On this doctrine our church differs not only in theory but also in practice from many of our Protestant brethren. In some of their original confessional statements the Reformed churches declared that the Spirit of God required no means of grace, since He worked immediately and directly. They claimed that the corporeal could not carry the spiritual, and that the finite could not be made the bearer of the infinite. Over against these hyperspiritual views our Church believes that through the word and the sacraments the Holy Ghost effectively offers to the sinner the gifts of salvation.
There are other marks of our Church, but these are its main characteristics, and they suffice to indicate our general position in relation to Christian thought.
If, now, we should be called upon to define in a single sentence the distinctive features of Lutheranism, it might be done in these words of an unknown writer:
“Lutheranism is that form of Protestant Christianity which makes Christ the only foundation, faith the only condition, and the word of God the only means of salvation.”
THEIR STORY
In the Seventeenth Century 1648-1700
Under the administration of the Dutch West India Company the Reformed Church was established in New Amsterdam in 1628. The policy of the Company was to maintain the Reformed religion to the exclusion of all other churches. But the cosmopolitan character of the future metropolis was evident even in its earliest history. In 1643 the Jesuit missionary Jogues reports that besides the Calvinists, Lutherans and Anabaptists were to be found in the colony. In 1644 eighteen languages were spoken by its inhabitants.
In 1648 the Lutheran community in the New Netherlands appealed to the Consistory of Amsterdam for a minister, but nothing was done for them. In 1653 the request was renewed. When the Reformed ministers heard of it, they strenuously objected to the admission of a Lutheran minister; they said this would open the door for all manner of sects and would disturb the province in the enjoyment of its religion. Their attitude was supported by Governor Stuyvesant, who indeed went to great lengths in the enforcement of these views? [sic] Even the reading services, which the Lutherans held among themselves in anticipation of the coming of a minister, were forbidden, and fines and imprisonment were inflicted upon those who disobeyed.
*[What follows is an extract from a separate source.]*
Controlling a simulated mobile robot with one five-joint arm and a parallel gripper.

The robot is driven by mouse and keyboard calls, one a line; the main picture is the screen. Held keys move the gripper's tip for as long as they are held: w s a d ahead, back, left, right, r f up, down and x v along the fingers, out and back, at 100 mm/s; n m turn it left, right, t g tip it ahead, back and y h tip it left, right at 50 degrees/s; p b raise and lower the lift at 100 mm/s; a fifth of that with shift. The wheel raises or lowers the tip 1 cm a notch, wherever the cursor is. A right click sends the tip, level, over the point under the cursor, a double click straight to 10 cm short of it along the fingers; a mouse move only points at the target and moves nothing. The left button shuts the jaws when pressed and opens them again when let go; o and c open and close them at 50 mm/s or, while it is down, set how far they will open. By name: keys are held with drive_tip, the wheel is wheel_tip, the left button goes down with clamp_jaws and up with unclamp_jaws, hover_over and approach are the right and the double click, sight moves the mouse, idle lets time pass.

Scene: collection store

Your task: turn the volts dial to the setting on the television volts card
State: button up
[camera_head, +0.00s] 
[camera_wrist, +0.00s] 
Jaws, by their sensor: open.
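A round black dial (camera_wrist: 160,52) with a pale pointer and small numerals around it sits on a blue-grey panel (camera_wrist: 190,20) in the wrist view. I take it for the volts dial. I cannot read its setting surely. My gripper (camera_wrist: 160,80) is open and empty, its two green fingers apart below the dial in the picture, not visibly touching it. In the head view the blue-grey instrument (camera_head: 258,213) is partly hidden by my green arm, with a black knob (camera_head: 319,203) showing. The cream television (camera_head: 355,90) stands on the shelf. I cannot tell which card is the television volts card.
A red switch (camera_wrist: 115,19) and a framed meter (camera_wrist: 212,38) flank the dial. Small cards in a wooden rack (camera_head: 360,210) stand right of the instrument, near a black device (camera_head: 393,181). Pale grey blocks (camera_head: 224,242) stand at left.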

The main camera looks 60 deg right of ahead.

Candor compels us to admit that this was the spirit of the age. The Thirty Years’ War was going on at this time, and in a time of war ruthless methods are the vogue.
In 1657, to the joy of the Lutherans and the consternation of the Reformed, Joannes Ernestus Gutwasser (or Goetwater, as his name is often printed) arrived from Amsterdam to minister to the waiting congregation. But Governor Stuyvesant had no use for a Lutheran minister and Gutwasser was ordered to return forthwith to the place from which he had come. However, he succeeded in delaying his departure for nearly two years.